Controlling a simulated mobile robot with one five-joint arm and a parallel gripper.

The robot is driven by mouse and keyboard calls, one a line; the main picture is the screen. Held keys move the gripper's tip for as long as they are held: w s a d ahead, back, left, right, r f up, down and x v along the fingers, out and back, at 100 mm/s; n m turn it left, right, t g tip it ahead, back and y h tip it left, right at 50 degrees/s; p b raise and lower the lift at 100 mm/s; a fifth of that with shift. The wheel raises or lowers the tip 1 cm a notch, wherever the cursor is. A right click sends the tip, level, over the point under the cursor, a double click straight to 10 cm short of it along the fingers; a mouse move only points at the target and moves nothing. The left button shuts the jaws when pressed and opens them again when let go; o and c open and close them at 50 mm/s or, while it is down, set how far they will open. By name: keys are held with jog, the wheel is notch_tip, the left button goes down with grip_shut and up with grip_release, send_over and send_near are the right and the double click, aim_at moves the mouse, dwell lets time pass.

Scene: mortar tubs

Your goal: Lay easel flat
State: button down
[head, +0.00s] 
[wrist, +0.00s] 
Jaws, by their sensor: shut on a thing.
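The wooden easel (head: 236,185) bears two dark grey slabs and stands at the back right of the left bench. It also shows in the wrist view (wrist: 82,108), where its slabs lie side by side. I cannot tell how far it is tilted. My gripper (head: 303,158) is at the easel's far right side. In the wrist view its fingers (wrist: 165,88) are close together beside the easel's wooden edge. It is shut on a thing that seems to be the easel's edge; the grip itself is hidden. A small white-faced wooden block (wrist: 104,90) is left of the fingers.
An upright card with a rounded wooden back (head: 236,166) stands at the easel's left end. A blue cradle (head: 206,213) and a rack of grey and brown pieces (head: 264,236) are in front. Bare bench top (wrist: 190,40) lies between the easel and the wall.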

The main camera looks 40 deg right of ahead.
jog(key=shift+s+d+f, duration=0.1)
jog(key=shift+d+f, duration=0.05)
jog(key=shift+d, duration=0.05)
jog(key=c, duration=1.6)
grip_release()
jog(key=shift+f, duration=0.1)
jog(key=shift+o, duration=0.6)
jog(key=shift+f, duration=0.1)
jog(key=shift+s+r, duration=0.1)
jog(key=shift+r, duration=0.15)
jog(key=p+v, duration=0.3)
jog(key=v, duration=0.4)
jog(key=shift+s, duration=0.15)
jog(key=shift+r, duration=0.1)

:: Aim ::
Find the word "robot" and list each line it appears in.

:: Response to this task ::
Controlling a simulated mobile robot with one five-joint arm and a parallel gripper.
The robot is driven by mouse and keyboard calls, one a line; the main picture is the screen. Held keys move the gripper's tip for as long as they are held: w s a d ahead, back, left, right, r f up, down and x v along the fingers, out and back, at 100 mm/s; n m turn it left, right, t g tip it ahead, back and y h tip it left, right at 50 degrees/s; p b raise and lower the lift at 100 mm/s; a fifth of that with shift. The wheel raises or lowers the tip 1 cm a notch, wherever the cursor is. A right click sends the tip, level, over the point under the cursor, a double click straight to 10 cm short of it along the fingers; a mouse move only points at the target and moves nothing. The left button shuts the jaws when pressed and opens them again when let go; o and c open and close them at 50 mm/s or, while it is down, set how far they will open. By name: keys are held with jog, the wheel is notch_tip, the left button goes down with grip_shut and up with grip_release, send_over and send_near are the right and the double click, aim_at moves the mouse, dwell lets time pass.

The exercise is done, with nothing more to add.